---------- Material to process
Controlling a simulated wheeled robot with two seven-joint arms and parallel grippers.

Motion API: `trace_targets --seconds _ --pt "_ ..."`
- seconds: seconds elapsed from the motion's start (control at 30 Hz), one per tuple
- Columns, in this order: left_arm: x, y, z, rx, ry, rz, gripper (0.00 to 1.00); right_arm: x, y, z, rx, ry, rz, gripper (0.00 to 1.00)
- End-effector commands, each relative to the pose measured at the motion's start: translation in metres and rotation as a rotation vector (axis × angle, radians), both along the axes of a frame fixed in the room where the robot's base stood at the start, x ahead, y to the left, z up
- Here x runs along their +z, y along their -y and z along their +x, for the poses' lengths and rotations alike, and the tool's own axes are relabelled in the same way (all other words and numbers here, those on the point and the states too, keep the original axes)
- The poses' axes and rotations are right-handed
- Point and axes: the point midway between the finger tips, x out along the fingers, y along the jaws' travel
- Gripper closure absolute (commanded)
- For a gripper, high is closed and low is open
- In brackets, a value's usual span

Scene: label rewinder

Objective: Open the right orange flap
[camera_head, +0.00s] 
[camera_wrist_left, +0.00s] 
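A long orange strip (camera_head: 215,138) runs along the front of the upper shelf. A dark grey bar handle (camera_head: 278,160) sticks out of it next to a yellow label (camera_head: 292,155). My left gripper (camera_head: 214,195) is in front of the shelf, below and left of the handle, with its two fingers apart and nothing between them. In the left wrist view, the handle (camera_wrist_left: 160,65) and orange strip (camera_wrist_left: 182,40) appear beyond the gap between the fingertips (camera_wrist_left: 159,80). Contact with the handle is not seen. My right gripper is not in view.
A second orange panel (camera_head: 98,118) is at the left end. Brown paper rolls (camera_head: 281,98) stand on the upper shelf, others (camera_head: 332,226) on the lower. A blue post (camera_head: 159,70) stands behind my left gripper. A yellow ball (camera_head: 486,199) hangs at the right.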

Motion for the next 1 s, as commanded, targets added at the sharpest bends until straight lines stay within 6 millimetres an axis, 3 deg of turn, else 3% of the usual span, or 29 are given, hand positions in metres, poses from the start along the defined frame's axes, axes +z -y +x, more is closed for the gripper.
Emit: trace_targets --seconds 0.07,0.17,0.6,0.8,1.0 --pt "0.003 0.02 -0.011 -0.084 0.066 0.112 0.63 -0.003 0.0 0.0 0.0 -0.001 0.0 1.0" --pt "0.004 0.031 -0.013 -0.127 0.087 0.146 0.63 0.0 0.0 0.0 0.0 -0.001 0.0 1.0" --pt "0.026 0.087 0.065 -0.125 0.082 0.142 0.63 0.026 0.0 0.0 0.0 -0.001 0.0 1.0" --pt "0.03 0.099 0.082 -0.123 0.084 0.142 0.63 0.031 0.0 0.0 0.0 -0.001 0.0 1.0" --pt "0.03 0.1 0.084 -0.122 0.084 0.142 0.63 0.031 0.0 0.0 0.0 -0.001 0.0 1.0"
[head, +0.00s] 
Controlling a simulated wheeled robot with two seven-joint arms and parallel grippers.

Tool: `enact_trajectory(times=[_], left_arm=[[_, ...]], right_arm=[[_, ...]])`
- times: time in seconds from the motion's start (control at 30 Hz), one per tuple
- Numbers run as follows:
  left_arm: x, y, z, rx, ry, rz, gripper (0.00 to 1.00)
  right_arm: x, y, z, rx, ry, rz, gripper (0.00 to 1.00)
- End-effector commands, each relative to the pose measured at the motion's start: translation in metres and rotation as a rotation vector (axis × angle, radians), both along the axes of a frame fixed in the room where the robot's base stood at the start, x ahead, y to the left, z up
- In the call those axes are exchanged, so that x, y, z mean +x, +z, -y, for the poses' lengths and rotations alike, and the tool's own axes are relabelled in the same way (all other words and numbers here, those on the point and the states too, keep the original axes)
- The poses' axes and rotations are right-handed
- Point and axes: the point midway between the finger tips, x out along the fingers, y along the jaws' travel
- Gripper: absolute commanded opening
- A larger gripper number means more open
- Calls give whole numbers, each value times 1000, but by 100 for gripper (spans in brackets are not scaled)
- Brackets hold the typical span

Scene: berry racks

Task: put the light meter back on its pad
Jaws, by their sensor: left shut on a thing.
--------------------
Exercise objective — The records above should be repeated in full, exactly as given.

Answer below —
Controlling a simulated wheeled robot with two seven-joint arms and parallel grippers.

Motion API: `trace_targets --seconds _ --pt "_ ..."`
- seconds: seconds elapsed from the motion's start (control at 30 Hz), one per tuple
- Columns, in this order: left_arm: x, y, z, rx, ry, rz, gripper (0.00 to 1.00); right_arm: x, y, z, rx, ry, rz, gripper (0.00 to 1.00)
- End-effector commands, each relative to the pose measured at the motion's start: translation in metres and rotation as a rotation vector (axis × angle, radians), both along the axes of a frame fixed in the room where the robot's base stood at the start, x ahead, y to the left, z up
- Here x runs along their +z, y along their -y and z along their +x, for the poses' lengths and rotations alike, and the tool's own axes are relabelled in the same way (all other words and numbers here, those on the point and the states too, keep the original axes)
- The poses' axes and rotations are right-handed
- Point and axes: the point midway between the finger tips, x out along the fingers, y along the jaws' travel
- Gripper closure absolute (commanded)
- For a gripper, high is closed and low is open
- In brackets, a value's usual span

Scene: label rewinder

Objective: Open the right orange flap
[camera_head, +0.00s] 
[camera_wrist_left, +0.00s] 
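A long orange strip (camera_head: 215,138) runs along the front of the upper shelf. A dark grey bar handle (camera_head: 278,160) sticks out of it next to a yellow label (camera_head: 292,155). My left gripper (camera_head: 214,195) is in front of the shelf, below and left of the handle, with its two fingers apart and nothing between them. In the left wrist view, the handle (camera_wrist_left: 160,65) and orange strip (camera_wrist_left: 182,40) appear beyond the gap between the fingertips (camera_wrist_left: 159,80). Contact with the handle is not seen. My right gripper is not in view.
A second orange panel (camera_head: 98,118) is at the left end. Brown paper rolls (camera_head: 281,98) stand on the upper shelf, others (camera_head: 332,226) on the lower. A blue post (camera_head: 159,70) stands behind my left gripper. A yellow ball (camera_head: 486,199) hangs at the right.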

Motion for the next 1 s, as commanded, targets added at the sharpest bends until straight lines stay within 6 millimetres an axis, 3 deg of turn, else 3% of the usual span, or 29 are given, hand positions in metres, poses from the start along the defined frame's axes, axes +z -y +x, more is closed for the gripper.
Emit: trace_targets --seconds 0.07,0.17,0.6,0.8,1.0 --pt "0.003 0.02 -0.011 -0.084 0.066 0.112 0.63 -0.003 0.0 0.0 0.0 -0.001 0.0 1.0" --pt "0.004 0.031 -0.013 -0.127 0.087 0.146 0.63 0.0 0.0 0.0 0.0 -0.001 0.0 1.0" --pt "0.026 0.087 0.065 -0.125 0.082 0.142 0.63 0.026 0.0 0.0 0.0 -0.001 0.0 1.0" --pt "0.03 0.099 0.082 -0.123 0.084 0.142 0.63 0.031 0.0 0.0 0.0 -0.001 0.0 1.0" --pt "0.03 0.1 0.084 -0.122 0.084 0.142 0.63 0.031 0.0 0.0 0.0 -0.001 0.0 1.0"
[head, +0.00s] 
Controlling a simulated wheeled robot with two seven-joint arms and parallel grippers.

Tool: `enact_trajectory(times=[_], left_arm=[[_, ...]], right_arm=[[_, ...]])`
- times: time in seconds from the motion's start (control at 30 Hz), one per tuple
- Numbers run as follows:
  left_arm: x, y, z, rx, ry, rz, gripper (0.00 to 1.00)
  right_arm: x, y, z, rx, ry, rz, gripper (0.00 to 1.00)
- End-effector commands, each relative to the pose measured at the motion's start: translation in metres and rotation as a rotation vector (axis × angle, radians), both along the axes of a frame fixed in the room where the robot's base stood at the start, x ahead, y to the left, z up
- In the call those axes are exchanged, so that x, y, z mean +x, +z, -y, for the poses' lengths and rotations alike, and the tool's own axes are relabelled in the same way (all other words and numbers here, those on the point and the states too, keep the original axes)
- The poses' axes and rotations are right-handed
- Point and axes: the point midway between the finger tips, x out along the fingers, y along the jaws' travel
- Gripper: absolute commanded opening
- A larger gripper number means more open
- Calls give whole numbers, each value times 1000, but by 100 for gripper (spans in brackets are not scaled)
- Brackets hold the typical span

Scene: berry racks

Task: put the light meter back on its pad
Jaws, by their sensor: left shut on a thing.

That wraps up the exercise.